Now, if we look at the latest 10-Q report (March 30, 2024), we can see that revenues are actually down about 4% compared to the results from April 1, 2023. The primary driver of this negative trend was primarily iPhone revenues, which declined by about 9%. Of all product categories, the iPhone is the most significant, not only from a revenue perspective, but also due to its inherent properties of serving as a key vehicle for generating cross-sales for AAPL’s other products.
In the context of AAPL’s revenue generation dynamics, it’s also worth highlighting the fact that it’s not just the China region that’s struggling, but in fact the entire Asian continent theoretically embodies the greatest growth prospects (especially compared to mature markets such as Europe and the US).
One of the big hopes for AAPL right now is India, which has seen strong sales growth and could gradually become a very important market for the company: Revenues in India, for example, grew about 33% (to about $8 billion) in the 12 months ending in March from $6 billion a year earlier.
However, if you take a step back and look at the absolute numbers and the momentum of the current sales downturn, we expect India to contribute a few percentage points to overall sales, mainly offsetting the decline in sales in other regions.
Speaking of sales potential, we need to look at Vision Pro, which was theoretically expected to be a major catalyst for AAPL’s sales growth. While we don’t have concrete sales data for this particular product, it is clear that the launch of Vision Pro has only marginally increased sales. In fact, Vision Pro has not recorded 100,000 unit sales in a quarter since its US launch, and domestic sales for the current quarter are down 75%. AAPL has attempted to bolster the product with additional market launches and upgrades to visionOS 2, but still, we find it difficult to see it gaining the momentum in the market needed to make a difference in AAPL’s total sales.
Apart from the Vision Pro investment, the company has decided to shift its focus to AI (e.g. AI-specific chips) to take advantage of the opportunities that lie ahead there. At this point, it is hard to predict how successful this sector will be for AAPL, but I would never buy the thesis that AAPL deserves to trade at such a high premium because of this AI potential. In my view, the key issue for AAPL is monetizing its AI investment and convincing its customer base to pay even higher prices for some of its products because of the more expensive AI-enabled chips. Here, one must keep in mind the competition from other players and the motivations of customers to pay higher prices for premium AI solutions. Now, I am not saying that AAPL’s sales will not rise as a result of its AI investment, but I do wonder whether sales will be high enough to justify its aggressive multiple.

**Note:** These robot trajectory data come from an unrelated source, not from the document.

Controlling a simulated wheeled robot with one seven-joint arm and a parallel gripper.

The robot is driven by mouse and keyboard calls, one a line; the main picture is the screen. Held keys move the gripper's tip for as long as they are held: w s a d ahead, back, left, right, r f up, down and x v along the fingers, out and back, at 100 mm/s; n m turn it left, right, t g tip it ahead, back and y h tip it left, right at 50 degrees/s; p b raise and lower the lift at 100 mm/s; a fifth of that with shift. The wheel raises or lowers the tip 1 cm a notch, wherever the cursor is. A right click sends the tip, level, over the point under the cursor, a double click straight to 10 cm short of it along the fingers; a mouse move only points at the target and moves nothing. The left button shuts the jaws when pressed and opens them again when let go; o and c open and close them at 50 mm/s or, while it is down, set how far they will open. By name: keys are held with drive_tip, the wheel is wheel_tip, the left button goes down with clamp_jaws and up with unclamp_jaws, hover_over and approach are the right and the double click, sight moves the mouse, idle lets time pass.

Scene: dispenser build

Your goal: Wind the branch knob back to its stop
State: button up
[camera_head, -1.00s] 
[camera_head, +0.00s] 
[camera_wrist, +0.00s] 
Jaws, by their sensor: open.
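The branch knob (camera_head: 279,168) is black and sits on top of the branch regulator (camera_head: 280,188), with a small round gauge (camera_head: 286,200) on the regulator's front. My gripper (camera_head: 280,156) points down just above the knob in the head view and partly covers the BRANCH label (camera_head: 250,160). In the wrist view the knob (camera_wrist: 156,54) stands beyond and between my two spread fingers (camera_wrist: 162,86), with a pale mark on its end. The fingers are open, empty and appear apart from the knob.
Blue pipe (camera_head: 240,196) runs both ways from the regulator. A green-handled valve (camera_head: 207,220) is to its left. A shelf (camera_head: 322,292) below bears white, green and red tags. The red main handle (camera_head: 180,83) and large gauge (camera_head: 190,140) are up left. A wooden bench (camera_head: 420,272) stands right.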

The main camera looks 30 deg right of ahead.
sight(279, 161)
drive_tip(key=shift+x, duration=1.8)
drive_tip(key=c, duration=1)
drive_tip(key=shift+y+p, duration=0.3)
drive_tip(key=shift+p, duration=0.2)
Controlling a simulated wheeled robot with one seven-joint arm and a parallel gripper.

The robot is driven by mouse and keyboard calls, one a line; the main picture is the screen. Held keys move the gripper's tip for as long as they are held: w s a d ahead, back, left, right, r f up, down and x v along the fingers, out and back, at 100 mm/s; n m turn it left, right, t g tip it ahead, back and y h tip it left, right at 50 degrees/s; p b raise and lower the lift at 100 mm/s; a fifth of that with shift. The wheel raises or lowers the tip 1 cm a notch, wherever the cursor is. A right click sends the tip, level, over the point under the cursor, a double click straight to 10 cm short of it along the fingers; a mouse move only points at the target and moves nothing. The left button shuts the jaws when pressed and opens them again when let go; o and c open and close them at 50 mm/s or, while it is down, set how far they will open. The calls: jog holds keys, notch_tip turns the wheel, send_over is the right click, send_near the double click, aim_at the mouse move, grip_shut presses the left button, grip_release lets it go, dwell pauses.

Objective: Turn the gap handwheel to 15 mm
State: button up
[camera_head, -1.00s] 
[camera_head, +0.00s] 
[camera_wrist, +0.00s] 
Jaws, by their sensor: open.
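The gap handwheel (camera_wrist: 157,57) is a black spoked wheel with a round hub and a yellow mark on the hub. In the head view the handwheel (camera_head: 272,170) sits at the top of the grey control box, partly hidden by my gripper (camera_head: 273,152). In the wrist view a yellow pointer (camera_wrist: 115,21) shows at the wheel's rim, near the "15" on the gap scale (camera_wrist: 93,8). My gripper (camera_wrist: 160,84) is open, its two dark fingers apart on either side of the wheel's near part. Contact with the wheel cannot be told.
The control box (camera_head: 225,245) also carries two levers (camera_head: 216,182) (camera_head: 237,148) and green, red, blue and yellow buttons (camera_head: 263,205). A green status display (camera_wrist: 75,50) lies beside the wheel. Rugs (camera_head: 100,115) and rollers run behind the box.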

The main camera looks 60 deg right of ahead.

Finally, we must also consider the significant announcement of a $110 billion share repurchase program. On the surface, this looks like a significant driver of shareholder value. However, in my opinion, there are two aspects of this activity that make it less material to an investment decision.
While the $110 billion share repurchase package is substantial in absolute terms, it does not play a significant role in the context of AAPL’s market cap of approximately $3.4 trillion (i.e., approximately 3% of its current market cap). This move will result in AAPL significantly reducing its liquidity reserves, which means two things: (1) less income from financial investments, and (2) a reduction in strategic funding, which was considered one of AAPL’s primary sources of funding for future growth (e.g., by embarking on large acquisitions).
Conclusion
Overall, AAPL is a healthy business with a strong cash generation profile that allows management to announce significant share repurchases while maintaining its growth plans and keeping its financial profile strong.
But the problem is that the multiple is too high and seems to continue to climb, despite stagnant growth and unclear growth potential. With a P/FCF multiple of around 34x, you’d need to be talking about sustained double-digit growth, which is clearly not the case at this point. While there are some opportunities (India, Vision Pro, AI offerings, etc.), none of them are strong enough or embody the right outlook to offset sluggish demand in Asia and fuel AAPL’s double-digit sales growth engine.
As a result, I still maintain a conservative stance towards Apple.